(This content was produced in Russia, where the law limits coverage of Russian military operations in Ukraine)
By Alexander Marrow
KAZAN, Russia: The reach of Russia’s alternative to the international SWIFT messaging system has grown at a record pace this year, the central bank said Friday, as Moscow ramps up its efforts to resolve financial shortfalls caused by sanctions.
Far-reaching Western sanctions against many of Russia’s top banks in the wake of sending tens of thousands of troops to Ukraine have severely curtailed access to the global financial system by lenders.
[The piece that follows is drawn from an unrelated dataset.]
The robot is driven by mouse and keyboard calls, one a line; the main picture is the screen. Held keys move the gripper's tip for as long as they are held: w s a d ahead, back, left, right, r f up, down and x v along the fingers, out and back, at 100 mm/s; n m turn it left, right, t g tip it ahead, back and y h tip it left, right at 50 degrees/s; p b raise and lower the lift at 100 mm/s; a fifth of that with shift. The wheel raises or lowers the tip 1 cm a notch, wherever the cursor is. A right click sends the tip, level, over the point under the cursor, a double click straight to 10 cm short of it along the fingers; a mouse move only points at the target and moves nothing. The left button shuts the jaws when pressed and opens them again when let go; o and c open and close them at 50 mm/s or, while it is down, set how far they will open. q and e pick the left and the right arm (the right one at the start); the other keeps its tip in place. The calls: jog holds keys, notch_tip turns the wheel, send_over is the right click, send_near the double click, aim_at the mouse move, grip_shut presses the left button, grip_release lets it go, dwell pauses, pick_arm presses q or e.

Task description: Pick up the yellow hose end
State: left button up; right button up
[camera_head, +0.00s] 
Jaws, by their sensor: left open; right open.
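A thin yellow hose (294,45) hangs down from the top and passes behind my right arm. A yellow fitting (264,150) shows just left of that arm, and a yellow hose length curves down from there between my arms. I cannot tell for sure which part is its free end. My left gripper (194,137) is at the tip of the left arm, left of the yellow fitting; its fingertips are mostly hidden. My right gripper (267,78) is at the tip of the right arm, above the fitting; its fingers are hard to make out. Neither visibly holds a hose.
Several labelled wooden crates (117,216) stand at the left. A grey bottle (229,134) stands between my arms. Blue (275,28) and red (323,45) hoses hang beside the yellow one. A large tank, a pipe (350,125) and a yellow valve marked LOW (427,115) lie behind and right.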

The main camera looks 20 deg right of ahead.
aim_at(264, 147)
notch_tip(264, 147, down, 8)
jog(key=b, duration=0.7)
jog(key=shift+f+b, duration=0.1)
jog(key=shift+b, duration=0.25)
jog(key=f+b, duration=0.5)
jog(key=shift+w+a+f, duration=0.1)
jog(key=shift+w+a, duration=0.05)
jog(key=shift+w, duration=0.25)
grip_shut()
SWIFT supports financial transactions worldwide.
Alla Bakina, director of the central bank’s national payment systems division, said 50 new entities have joined Russia’s alternative system this year, bringing the total number to 440, more than 100 of which are non-residents.
“The financial message transfer system has been expanded this year as more foreign participants have joined,” Bakina told a banking forum in Kazan.
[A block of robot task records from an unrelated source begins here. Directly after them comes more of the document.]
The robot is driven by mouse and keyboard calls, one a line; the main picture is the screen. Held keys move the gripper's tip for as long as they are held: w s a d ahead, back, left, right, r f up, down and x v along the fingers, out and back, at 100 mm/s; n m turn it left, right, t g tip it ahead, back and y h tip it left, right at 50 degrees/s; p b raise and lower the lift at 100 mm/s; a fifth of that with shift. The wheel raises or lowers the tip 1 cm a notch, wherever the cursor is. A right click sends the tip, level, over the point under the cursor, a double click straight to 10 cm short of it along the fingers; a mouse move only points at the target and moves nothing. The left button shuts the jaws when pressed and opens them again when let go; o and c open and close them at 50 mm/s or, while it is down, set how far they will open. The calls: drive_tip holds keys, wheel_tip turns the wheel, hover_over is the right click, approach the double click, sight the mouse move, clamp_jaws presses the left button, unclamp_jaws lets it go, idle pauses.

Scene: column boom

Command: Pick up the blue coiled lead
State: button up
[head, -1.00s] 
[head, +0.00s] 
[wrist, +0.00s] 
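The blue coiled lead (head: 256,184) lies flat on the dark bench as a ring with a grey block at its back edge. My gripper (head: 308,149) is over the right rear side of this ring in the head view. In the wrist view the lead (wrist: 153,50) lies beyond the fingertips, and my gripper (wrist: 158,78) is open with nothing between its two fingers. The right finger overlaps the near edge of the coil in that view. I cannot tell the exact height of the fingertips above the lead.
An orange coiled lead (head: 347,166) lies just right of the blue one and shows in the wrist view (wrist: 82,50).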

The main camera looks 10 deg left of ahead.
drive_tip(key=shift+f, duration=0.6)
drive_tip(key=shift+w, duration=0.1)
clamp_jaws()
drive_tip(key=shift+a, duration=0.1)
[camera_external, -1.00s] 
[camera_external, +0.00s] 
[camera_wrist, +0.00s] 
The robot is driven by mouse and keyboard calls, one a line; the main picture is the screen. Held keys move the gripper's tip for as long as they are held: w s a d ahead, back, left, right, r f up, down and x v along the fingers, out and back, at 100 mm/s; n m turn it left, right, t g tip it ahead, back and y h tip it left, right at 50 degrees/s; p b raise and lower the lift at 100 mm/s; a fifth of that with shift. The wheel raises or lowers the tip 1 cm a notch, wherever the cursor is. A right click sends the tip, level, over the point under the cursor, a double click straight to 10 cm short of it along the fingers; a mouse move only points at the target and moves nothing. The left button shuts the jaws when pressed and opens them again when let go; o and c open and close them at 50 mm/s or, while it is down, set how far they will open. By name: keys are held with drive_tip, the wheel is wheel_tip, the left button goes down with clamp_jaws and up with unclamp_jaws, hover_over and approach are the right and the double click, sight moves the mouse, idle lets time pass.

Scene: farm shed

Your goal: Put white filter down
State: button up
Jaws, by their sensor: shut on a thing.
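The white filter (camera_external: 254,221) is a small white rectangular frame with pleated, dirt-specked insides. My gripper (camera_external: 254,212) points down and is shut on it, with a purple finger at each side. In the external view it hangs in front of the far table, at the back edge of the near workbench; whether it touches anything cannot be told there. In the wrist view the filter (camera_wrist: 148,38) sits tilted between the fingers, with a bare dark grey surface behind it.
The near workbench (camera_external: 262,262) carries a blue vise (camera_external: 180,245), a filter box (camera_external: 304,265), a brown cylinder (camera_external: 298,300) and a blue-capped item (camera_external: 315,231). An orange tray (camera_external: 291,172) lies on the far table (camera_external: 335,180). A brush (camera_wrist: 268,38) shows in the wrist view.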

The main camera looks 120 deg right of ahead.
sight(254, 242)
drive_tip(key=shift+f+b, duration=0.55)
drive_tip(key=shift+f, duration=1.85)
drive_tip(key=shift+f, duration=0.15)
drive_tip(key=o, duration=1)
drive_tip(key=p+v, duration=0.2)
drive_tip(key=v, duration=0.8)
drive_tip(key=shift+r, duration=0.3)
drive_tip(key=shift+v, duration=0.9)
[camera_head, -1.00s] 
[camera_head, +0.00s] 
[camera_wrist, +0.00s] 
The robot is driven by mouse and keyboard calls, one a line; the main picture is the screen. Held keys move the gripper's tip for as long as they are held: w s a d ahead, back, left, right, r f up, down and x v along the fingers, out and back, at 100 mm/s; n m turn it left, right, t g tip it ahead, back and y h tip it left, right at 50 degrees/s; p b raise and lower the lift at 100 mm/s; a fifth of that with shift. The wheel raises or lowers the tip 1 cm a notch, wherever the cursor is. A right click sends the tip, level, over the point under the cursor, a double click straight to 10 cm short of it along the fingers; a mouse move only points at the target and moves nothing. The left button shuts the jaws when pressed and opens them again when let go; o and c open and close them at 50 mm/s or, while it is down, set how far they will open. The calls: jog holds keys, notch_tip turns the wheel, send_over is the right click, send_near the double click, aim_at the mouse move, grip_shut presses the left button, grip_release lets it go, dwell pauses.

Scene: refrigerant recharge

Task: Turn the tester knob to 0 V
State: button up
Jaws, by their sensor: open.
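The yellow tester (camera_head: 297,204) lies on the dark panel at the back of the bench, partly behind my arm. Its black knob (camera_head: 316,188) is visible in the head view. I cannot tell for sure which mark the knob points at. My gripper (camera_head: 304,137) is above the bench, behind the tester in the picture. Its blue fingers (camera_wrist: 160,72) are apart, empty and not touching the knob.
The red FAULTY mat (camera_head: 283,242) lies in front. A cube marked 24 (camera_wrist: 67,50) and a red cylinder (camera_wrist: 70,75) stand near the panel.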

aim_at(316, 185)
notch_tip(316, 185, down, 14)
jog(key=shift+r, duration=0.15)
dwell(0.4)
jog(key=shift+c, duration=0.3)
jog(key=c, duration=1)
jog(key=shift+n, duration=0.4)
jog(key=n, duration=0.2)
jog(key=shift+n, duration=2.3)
“In the first half of the year, more participants joined the SPFS than in any previous year of the system’s existence,” she said.
The central bank is not releasing the list of countries whose institutions have joined the SPFS, Bakina said.
Some banks in Russia, including units of some foreign financial institutions banned from exiting by the Kremlin’s recent laws, still have access to SWIFT and can process payments abroad.
More than 11,000 financial institutions in more than 200 countries and territories use SWIFT.
Sanctions have increased the use of the SPFS and the issuance of Mir bank cards, the Russian alternative to Visa and Mastercard, companies that have ceased operations in Russia and their cards issued in Russia no longer work abroad.
Bakina said a third of all bank cards in Russia are now Mir cards.
But Mir – meaning “world” or “peace” in Russian – is facing headwinds abroad. Banks in so-called “friendly” countries – Turkey, Kazakhstan, Vietnam and Uzbekistan – have halted Mir transactions after the latest round of US sanctions.
Washington put Vladimir Komlev, head of the National Card Payments System (NSPK), on its sanctions list, causing some foreign banks to withdraw their support.
Cuba, South Korea and a handful of former Soviet republics have allowed the use of Mir cards, but Komlev said Thursday that the NSPK had stopped releasing the list of countries where the cards are accepted.